Sejak tahun 2015, Pemerintah Kabupaten Labusel telah
menerima dan mengalokasikan Dana Desa dari APBN selama satu dekade penuh. Total
kucuran anggaran hingga 2025 mencapai triliunan rupiah. Pada tahun anggaran
2025 saja, Labusel menerima Rp 59.972.090.000 untuk desa yang tersebar di lima
kecamatan. Jika dirata-rata, setiap desa menerima lebih dari Rp 1,1 miliar per
tahun—sebuah angka besar yang seharusnya mampu mengubah wajah desa secara
signifikan.
Namun yang terjadi jauh dari harapan. Dugaan penyimpangan,
laporan fiktif, hingga SPJ palsu menyeruak ke permukaan, mencederai kepercayaan
publik. Penangkapan dua mantan Penjabat Kepala Desa dari Desa Rasau dan Suka
Dame pada pertengahan 2025 menjadi penanda awal bahwa sesuatu yang kelam sedang
bersembunyi di balik lembaran laporan keuangan desa. Sebagaimana diungkapkan
Ikatan Wartawan Online (IWO) Labusel, kasus ini diyakini hanyalah “puncak
gunung es”.
Masalah yang dihadapi Labusel mencerminkan dilema nasional
dalam tata kelola Dana Desa. Kucuran dana besar yang tidak dibarengi dengan
pengawasan ketat justru menjadi ladang subur bagi korupsi. Padahal, semangat
awal dari UU No. 6 Tahun 2014 tentang Desa adalah membangun Indonesia dari
pinggiran melalui kemandirian lokal. Sayangnya, otonomi anggaran tanpa
transparansi justru melahirkan desentralisasi korupsi.

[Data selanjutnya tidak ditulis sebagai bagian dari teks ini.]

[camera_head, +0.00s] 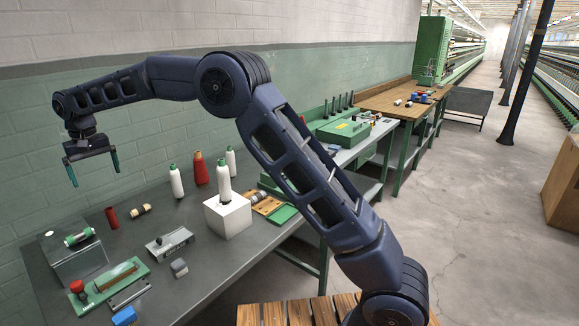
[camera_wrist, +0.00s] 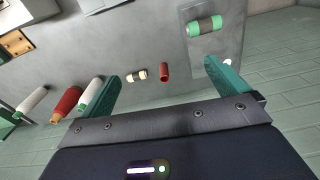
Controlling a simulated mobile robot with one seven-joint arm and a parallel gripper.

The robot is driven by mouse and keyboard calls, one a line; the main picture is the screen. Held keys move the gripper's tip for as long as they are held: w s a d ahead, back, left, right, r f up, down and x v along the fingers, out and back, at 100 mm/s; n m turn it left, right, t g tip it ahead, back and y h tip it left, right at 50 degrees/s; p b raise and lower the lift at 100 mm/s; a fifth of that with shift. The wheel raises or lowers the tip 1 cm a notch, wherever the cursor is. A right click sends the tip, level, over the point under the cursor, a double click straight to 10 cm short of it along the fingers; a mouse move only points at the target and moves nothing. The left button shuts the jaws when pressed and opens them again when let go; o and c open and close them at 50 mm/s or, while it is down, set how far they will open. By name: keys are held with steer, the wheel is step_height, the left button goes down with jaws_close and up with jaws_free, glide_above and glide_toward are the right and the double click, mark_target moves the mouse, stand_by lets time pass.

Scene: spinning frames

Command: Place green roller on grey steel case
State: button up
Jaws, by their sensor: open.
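In the wrist view the green roller (camera_wrist: 205,26) shows near the top, resting on the case (camera_wrist: 205,62). My gripper (camera_head: 93,169) is open and empty, raised above the bench near the wall, apart from the roller and case. Its spread green fingers (camera_wrist: 162,74) also show in the wrist view, with nothing between them.
Thread cones (camera_head: 176,182) and a white block (camera_head: 228,217) stand to the right. A green tray (camera_head: 112,284) with a red knob lies in front. Some bench between them is bare.

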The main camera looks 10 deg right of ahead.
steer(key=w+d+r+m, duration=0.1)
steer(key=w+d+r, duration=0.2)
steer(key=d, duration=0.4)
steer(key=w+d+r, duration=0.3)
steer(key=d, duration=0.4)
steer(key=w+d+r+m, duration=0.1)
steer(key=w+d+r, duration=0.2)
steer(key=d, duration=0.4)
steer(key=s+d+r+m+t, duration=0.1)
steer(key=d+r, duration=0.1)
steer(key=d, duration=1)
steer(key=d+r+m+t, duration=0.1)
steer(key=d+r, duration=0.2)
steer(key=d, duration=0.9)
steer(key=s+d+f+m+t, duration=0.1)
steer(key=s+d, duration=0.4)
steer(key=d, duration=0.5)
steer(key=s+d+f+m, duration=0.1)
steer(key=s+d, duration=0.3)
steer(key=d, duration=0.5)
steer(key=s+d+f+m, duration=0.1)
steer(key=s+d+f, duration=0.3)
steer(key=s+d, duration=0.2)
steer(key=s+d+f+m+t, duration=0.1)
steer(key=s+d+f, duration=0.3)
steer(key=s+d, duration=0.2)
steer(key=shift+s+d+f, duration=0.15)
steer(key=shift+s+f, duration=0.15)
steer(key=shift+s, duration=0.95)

Dengan latar ini, desakan agar penegak hukum bersikap
terbuka dan investigatif menjadi bukan hanya kebutuhan hukum, tetapi juga
tuntutan moral. Dana Desa bukan sekadar angka dalam APBN, melainkan darah
pembangunan di lapisan paling bawah republik ini. Dan ketika darah itu mulai
tercemar, maka yang terancam bukan hanya pembangunan desa, tapi masa depan
demokrasi lokal itu sendiri.
Kasus penangkapan dua mantan Penjabat Kepala Desa di
Labuhanbatu Selatan—dari Desa Rasau dan Suka Dame—bukanlah sekadar pelanggaran
administratif atau kesalahan manajerial. Ini adalah wajah nyata dari korupsi
yang sistemik, terstruktur, dan didiamkan terlalu lama. Pernyataan Ikatan
Wartawan Online (IWO) Labusel bahwa ini hanyalah “puncak gunung es” bukan
hiperbola, melainkan peringatan dini bagi negara yang tak kunjung hadir secara
utuh di desa-desa.
Jika praktik laporan fiktif, SPJ palsu, dan mark-up anggaran
menjadi hal lumrah, maka ini adalah gejala dari penyakit akut bernama toleransi
terhadap korupsi kecil-kecilan. Padahal, sebagaimana dikemukakan Abdullah
Hehamahua, mantan Penasihat KPK, korupsi sekecil apa pun yang dibiarkan adalah
benih bagi kerusakan sistemik. “Korupsi bukan semata soal uang, tapi soal moral
dan kekuasaan yang tak terkendali,” tegasnya.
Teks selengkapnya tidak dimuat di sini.